Adaptive reuse projects design new from old. What better place to start than crumbling ruins?

These five projects stay true to their surroundings by integrating the ruins they hide behind into the homes' architecture, but not without incorporating sustainable elements of passive design and green roofs. 

1. House of Ruins by NRJA

House of Ruins by NRJA architects
Built inside the ruins of a 19th century Latvian stone barn, architects NRJA incorporates the ruins into design as barriers against winds from the Baltic Sea. The home is also built with energy-efficient appliances and lighting as well as passive solar walls.

2. E-C House by SAMI Arquitectos 

Located in the North Atlantic Ocean, E-C House is built using lightly-toned concrete to contract against the dark, crumbling stone walls it's built between. Concrete's high thermal mass helps keep the home warmer in winter. 

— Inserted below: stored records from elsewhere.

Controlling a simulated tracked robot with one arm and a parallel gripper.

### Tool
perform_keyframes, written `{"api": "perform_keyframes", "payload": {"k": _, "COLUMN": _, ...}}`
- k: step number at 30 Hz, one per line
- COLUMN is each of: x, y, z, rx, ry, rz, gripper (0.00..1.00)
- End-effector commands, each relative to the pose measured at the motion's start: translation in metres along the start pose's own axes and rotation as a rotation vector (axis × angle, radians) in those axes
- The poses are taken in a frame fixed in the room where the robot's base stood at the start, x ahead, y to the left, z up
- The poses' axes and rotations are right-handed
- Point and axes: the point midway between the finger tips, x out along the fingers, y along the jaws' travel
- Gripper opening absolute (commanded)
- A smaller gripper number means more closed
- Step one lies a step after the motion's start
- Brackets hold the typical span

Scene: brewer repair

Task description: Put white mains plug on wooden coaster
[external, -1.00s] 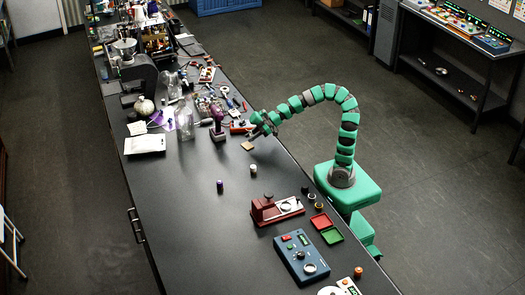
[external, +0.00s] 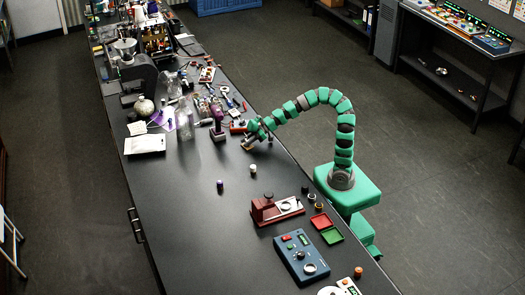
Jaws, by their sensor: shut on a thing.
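The gripper covers part of the coaster. I cannot tell whether the held thing touches the coaster.
A small white cylinder (external: 253,168) and a purple one (external: 220,185) stand nearer. The bench front left is clear.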

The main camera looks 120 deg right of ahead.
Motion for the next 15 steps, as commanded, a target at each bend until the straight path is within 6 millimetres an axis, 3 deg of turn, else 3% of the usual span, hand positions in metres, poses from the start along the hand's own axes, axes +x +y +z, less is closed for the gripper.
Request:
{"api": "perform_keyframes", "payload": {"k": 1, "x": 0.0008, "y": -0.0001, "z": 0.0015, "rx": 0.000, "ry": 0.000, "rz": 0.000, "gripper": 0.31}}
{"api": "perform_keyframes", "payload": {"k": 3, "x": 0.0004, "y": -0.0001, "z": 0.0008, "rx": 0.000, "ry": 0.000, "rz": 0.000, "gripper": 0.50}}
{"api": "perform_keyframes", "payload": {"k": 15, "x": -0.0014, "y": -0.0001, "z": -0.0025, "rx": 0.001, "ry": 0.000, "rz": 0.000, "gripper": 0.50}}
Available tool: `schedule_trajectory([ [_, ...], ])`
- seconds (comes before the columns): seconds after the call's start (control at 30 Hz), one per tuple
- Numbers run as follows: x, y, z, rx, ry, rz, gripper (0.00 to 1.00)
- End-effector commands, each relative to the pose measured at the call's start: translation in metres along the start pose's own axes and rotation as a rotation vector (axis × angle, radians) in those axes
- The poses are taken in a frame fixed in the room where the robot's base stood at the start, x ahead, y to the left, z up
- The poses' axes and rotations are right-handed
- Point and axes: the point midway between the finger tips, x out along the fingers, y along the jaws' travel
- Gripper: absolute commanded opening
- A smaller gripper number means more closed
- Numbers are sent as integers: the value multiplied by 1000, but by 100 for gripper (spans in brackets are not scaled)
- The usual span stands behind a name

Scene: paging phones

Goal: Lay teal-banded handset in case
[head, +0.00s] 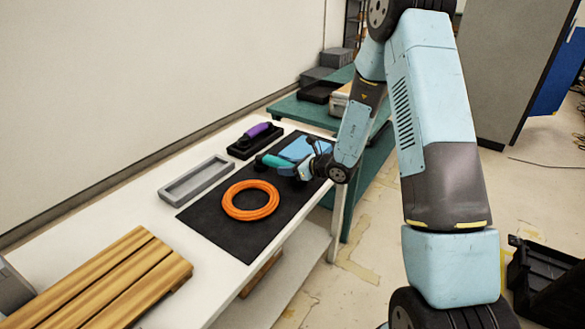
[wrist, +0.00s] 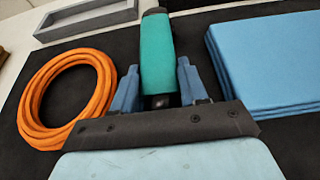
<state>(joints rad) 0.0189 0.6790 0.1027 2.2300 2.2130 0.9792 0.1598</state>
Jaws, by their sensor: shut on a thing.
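The teal-banded handset (head: 277,161) is at the far part of the black mat, and its teal grip (wrist: 157,55) shows in the wrist view. My gripper (head: 300,170) is shut on it, with one blue finger on each side of the handset's near end (wrist: 157,82). I cannot tell whether it touches the mat. An empty grey open case (head: 194,181) lies on the white table, left of the mat. The case also shows at the top left of the wrist view (wrist: 88,18), beyond the handset and to its left.
An orange cable coil (head: 250,214) lies on the black mat (head: 287,203), near the handset. A blue folded cloth or pad (wrist: 270,60) lies right of it. A black tray (head: 240,152) holds a purple-banded handset (head: 257,131). Wooden slats (head: 120,280) lie at the near end.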

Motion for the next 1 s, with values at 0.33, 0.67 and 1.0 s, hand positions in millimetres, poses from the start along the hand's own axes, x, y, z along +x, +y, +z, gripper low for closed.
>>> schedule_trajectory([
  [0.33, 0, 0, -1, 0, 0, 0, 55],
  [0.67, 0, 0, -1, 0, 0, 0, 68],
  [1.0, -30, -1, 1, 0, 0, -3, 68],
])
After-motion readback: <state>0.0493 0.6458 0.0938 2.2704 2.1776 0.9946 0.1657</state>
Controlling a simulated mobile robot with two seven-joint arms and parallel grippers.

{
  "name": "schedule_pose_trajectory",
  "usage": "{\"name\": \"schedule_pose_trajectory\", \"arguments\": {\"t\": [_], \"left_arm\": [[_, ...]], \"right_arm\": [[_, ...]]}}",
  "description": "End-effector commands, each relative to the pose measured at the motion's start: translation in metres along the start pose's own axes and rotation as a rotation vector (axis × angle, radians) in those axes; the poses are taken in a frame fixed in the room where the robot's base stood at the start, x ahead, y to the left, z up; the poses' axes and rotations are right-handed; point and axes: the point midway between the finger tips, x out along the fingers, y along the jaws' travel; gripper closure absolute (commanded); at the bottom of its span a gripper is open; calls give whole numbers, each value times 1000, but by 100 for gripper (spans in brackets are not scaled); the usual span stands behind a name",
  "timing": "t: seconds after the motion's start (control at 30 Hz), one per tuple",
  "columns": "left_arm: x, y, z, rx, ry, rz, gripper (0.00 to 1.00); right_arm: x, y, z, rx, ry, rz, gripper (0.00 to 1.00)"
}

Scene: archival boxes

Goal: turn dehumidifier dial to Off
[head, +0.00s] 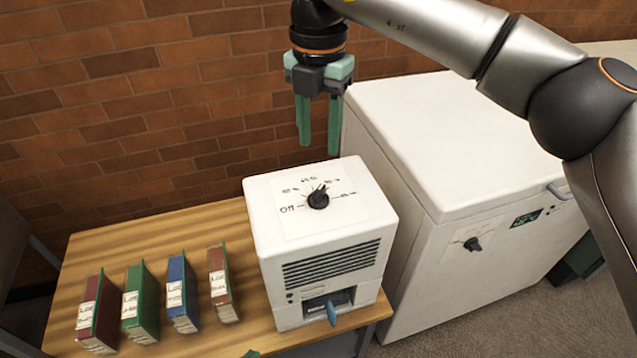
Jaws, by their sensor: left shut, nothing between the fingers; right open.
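The dehumidifier (320,240) is a white box with a vent grille, standing on the wooden table. Its black dial (318,199) is on top. The dial's pointer seems to aim up and to the right, away from the "Off" label (287,210) at the left; the other labels are too small to read. My right gripper (319,146) is open and empty, above and behind the dehumidifier, apart from the dial. Of my left gripper, only a green fingertip (250,354) shows at the bottom edge, shut and away from the dial.
Several upright archival boxes, red (98,314), green (140,304), blue (182,293) and brown (222,284), stand on the wooden table (160,235) at left. A large white cabinet (440,140) with its own black knob (472,244) stands close at right. A brick wall (150,100) is behind.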

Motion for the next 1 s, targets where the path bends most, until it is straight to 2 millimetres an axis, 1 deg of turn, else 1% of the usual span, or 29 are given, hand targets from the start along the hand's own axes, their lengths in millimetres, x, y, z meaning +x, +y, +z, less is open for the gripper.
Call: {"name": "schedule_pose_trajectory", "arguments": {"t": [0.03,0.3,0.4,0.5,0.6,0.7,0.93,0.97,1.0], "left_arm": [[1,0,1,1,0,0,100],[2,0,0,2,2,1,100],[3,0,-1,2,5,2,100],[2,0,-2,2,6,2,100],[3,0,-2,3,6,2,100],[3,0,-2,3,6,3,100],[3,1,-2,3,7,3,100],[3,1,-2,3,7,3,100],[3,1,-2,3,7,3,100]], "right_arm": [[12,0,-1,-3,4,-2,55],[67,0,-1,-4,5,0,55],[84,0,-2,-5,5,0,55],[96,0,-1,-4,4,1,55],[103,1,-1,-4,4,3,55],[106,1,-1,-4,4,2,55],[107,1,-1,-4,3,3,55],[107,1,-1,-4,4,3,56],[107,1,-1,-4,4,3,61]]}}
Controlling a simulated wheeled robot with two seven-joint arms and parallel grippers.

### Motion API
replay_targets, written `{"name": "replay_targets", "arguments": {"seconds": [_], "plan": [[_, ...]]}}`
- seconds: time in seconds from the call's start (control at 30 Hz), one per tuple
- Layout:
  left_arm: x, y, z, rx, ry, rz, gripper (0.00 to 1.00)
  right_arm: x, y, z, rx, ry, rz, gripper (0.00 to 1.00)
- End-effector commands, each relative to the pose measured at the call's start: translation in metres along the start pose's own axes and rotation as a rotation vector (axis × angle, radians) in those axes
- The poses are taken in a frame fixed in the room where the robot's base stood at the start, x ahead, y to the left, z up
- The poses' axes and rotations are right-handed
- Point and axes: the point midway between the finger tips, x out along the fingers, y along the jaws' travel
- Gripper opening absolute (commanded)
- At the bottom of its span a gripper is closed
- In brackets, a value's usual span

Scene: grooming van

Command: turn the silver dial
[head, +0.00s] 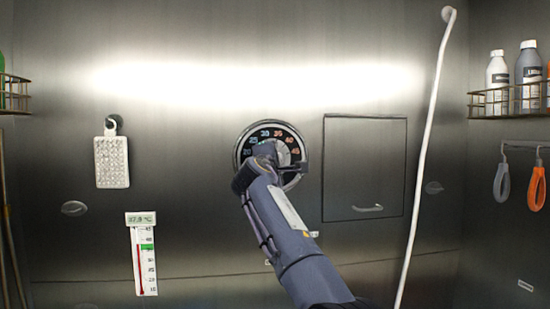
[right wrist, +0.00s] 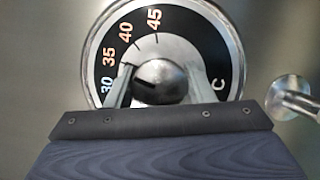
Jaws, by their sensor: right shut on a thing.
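The silver dial (head: 288,152) is a round metal knob at the centre of a black ring scale (head: 272,132) marked in °C on the steel wall. In the right wrist view the knob (right wrist: 160,76) has a dark pointer mark at the lower left, near the 30 to 35 side. My right gripper (head: 279,164) reaches up to the dial and hides its lower left part. In the wrist view its fingers (right wrist: 162,88) stand on either side of the knob, shut on it. My left gripper is not in view.
A thermometer (head: 146,258) with a small display, apparently 37.8 °C, and a green band hangs at the lower left. A closed cabinet door (head: 364,165) is right of the dial. A white hose (head: 424,165) hangs farther right. A bottle rack (head: 508,101) is on the right wall.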

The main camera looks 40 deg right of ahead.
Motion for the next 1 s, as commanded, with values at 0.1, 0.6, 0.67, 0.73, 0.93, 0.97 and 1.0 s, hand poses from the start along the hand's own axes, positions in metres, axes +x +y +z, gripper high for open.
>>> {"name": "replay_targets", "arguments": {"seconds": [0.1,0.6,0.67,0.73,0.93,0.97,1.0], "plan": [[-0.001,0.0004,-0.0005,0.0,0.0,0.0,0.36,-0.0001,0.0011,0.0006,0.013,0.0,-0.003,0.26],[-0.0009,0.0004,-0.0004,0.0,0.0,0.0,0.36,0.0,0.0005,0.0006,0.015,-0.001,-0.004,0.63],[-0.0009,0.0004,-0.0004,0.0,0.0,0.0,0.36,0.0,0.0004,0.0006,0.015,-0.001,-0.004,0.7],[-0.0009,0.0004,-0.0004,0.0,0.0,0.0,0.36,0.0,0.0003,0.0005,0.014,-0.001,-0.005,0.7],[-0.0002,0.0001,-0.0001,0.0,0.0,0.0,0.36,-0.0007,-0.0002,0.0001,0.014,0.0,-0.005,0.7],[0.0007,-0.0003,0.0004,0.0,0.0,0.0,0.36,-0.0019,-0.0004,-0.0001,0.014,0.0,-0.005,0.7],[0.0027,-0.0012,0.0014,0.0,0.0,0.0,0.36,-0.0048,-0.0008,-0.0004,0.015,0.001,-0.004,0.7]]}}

3. White House by WT Architecture

Built between Scottish ruins, White House is a testament to how green design is sometimes at its best without the sleek, glassy modern aesthetic of most LEED buildings. The home incorporates passive design strategies as well as a green roof. WT Architecture also designed the home to use locally sources the materials. 

4. House in Linescio by Buchner Bründler Architekten

The Swiss studio that reconstructed House in Linescio preserved 200 year-old granite and wood facade by pouring a concrete shell layer-by-layer. Inside is now a modern, minimalist summer home. 

5. Farmstead Next to the Chapel by Bergmeisterwolf Architekten

This modern home is constructed from a stone Italian farmstead. The architects reassembled a crumbling wall and incorporated modern elements with the stone for a contemporary design that fits in neatly with the surrounding environment. The home incorporates a green roof, adding even more to luscious landscape.